Short exercise> Your task is to transcribe all of the data below exactly, omitting the images.

::: Collected material :::

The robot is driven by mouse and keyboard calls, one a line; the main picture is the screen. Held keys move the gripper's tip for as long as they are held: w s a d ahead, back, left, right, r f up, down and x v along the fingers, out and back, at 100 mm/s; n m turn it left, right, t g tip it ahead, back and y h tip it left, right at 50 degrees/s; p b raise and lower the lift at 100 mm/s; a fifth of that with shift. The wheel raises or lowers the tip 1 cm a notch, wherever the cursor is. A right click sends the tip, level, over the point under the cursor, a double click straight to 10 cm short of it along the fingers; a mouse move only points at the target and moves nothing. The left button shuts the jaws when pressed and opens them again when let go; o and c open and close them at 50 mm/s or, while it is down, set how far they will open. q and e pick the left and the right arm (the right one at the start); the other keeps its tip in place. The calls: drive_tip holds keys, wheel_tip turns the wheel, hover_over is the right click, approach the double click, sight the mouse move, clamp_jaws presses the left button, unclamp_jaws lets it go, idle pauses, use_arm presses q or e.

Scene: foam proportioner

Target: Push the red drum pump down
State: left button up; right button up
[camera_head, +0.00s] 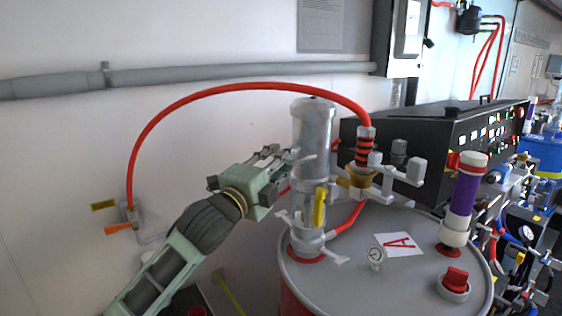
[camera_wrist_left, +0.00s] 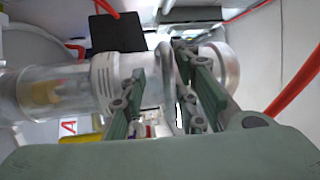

:::

Exercise response>
The robot is driven by mouse and keyboard calls, one a line; the main picture is the screen. Held keys move the gripper's tip for as long as they are held: w s a d ahead, back, left, right, r f up, down and x v along the fingers, out and back, at 100 mm/s; n m turn it left, right, t g tip it ahead, back and y h tip it left, right at 50 degrees/s; p b raise and lower the lift at 100 mm/s; a fifth of that with shift. The wheel raises or lowers the tip 1 cm a notch, wherever the cursor is. A right click sends the tip, level, over the point under the cursor, a double click straight to 10 cm short of it along the fingers; a mouse move only points at the target and moves nothing. The left button shuts the jaws when pressed and opens them again when let go; o and c open and close them at 50 mm/s or, while it is down, set how far they will open. q and e pick the left and the right arm (the right one at the start); the other keeps its tip in place. The calls: drive_tip holds keys, wheel_tip turns the wheel, hover_over is the right click, approach the double click, sight the mouse move, clamp_jaws presses the left button, unclamp_jaws lets it go, idle pauses, use_arm presses q or e.

Scene: foam proportioner

Target: Push the red drum pump down
State: left button up; right button up
[camera_head, +0.00s] 
[camera_wrist_left, +0.00s] 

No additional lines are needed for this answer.